Written task:
Return verbatim all lines from the first one in the records to the line with "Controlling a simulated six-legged", both ends kept.

[START Extracted entries]

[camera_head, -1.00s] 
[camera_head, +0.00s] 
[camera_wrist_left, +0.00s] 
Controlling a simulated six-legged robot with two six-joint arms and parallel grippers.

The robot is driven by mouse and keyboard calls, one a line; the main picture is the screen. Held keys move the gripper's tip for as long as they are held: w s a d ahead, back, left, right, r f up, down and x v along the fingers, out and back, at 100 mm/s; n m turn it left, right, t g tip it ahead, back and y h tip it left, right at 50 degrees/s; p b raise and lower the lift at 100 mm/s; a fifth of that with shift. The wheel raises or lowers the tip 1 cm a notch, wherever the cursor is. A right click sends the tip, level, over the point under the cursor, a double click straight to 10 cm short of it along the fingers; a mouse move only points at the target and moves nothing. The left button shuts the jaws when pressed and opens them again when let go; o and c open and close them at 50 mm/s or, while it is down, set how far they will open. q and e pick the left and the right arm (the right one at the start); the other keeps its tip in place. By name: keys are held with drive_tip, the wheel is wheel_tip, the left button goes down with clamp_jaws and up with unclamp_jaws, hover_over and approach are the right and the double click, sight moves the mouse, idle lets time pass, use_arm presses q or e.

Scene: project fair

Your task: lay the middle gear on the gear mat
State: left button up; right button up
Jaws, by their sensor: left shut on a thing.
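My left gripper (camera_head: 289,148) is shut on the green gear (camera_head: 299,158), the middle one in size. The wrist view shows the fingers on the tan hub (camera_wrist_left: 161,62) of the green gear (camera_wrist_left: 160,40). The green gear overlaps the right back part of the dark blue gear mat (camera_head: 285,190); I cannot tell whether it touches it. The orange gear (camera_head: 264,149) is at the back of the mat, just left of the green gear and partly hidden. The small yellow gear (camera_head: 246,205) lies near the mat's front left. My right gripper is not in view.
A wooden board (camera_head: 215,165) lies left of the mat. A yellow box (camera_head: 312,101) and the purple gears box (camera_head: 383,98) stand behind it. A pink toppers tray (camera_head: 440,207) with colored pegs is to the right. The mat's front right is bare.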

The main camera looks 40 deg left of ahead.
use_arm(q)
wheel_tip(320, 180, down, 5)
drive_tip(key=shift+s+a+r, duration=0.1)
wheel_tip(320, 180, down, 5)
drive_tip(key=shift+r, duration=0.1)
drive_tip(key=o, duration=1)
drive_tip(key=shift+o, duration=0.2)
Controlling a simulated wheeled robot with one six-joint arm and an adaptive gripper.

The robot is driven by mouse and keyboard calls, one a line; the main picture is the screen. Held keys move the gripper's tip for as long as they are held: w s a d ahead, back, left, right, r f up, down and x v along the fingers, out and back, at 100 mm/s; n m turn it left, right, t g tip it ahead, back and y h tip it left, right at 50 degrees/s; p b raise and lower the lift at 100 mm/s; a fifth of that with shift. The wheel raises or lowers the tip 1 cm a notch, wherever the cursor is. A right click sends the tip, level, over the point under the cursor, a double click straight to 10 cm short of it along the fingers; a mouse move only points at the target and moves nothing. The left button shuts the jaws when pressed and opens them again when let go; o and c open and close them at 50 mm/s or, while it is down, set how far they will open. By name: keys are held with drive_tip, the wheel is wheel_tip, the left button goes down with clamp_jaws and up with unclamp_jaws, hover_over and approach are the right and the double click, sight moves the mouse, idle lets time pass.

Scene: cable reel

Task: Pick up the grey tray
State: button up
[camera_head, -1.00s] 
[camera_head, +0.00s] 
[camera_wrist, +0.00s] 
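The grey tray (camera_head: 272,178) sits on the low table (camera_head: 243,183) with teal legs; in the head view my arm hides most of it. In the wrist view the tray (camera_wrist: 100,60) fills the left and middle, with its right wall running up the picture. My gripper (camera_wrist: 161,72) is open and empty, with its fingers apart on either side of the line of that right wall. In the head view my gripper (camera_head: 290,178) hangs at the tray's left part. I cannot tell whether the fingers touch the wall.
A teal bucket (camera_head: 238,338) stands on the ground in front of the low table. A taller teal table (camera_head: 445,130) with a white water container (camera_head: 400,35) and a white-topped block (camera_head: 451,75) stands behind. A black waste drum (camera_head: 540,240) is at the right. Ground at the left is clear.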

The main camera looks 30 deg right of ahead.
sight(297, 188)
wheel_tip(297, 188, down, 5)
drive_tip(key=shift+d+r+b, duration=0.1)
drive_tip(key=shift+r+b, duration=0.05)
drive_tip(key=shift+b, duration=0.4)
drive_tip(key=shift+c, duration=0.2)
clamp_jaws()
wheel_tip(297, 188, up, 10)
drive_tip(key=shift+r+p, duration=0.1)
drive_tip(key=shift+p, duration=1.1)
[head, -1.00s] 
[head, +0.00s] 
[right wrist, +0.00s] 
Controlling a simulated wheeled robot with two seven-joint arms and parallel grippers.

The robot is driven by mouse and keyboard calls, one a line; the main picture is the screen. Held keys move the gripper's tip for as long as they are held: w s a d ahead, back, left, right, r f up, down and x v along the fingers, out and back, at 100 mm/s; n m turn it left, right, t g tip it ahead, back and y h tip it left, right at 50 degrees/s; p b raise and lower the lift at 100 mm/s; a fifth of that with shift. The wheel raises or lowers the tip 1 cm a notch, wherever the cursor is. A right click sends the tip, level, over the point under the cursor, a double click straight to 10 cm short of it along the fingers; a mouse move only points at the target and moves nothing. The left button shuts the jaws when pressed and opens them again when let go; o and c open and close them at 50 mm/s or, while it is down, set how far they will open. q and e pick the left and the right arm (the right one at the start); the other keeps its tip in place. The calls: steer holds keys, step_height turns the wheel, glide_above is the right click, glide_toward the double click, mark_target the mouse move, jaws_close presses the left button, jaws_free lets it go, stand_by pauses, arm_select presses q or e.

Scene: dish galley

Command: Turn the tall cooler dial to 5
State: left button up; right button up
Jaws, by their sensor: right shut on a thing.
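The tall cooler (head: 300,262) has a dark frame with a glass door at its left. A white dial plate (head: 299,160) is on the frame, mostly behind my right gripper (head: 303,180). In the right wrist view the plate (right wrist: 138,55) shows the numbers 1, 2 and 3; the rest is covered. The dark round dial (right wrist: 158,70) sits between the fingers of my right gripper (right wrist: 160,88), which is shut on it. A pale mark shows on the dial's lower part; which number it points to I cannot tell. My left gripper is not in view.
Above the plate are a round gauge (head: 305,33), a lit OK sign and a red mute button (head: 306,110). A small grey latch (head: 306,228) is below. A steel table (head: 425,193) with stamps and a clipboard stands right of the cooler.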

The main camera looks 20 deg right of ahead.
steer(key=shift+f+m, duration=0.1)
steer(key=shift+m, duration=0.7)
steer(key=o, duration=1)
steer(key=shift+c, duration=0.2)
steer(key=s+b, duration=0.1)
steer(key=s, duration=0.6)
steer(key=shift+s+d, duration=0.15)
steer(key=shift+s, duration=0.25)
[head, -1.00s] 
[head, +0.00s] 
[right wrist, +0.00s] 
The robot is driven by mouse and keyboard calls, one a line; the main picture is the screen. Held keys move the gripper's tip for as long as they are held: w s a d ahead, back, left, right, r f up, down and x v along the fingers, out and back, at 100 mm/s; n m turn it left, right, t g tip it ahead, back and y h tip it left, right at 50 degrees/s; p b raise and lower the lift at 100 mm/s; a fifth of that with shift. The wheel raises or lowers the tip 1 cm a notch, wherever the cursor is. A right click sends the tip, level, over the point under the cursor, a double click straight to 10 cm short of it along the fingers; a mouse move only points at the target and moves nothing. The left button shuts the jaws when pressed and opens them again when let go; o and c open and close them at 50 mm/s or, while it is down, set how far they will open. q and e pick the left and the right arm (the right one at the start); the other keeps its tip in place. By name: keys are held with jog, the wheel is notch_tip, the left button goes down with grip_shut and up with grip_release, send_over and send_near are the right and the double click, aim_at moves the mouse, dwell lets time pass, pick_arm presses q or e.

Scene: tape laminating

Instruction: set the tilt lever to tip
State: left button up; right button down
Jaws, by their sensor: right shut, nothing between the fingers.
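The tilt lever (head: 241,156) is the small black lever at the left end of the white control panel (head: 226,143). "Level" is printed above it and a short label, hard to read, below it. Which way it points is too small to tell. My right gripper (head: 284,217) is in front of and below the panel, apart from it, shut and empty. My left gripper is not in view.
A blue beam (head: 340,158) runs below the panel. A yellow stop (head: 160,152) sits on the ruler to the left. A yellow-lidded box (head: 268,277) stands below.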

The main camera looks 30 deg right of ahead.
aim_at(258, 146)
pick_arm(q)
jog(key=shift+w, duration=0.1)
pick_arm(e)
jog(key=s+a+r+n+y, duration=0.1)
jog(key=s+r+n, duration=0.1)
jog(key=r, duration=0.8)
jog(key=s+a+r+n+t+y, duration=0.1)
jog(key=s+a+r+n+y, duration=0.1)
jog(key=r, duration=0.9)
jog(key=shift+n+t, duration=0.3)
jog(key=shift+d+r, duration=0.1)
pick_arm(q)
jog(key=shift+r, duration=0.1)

[END Extracted entries]

Finished answer:
[camera_head, -1.00s] 
[camera_head, +0.00s] 
[camera_wrist_left, +0.00s] 
Controlling a simulated six-legged robot with two six-joint arms and parallel grippers.

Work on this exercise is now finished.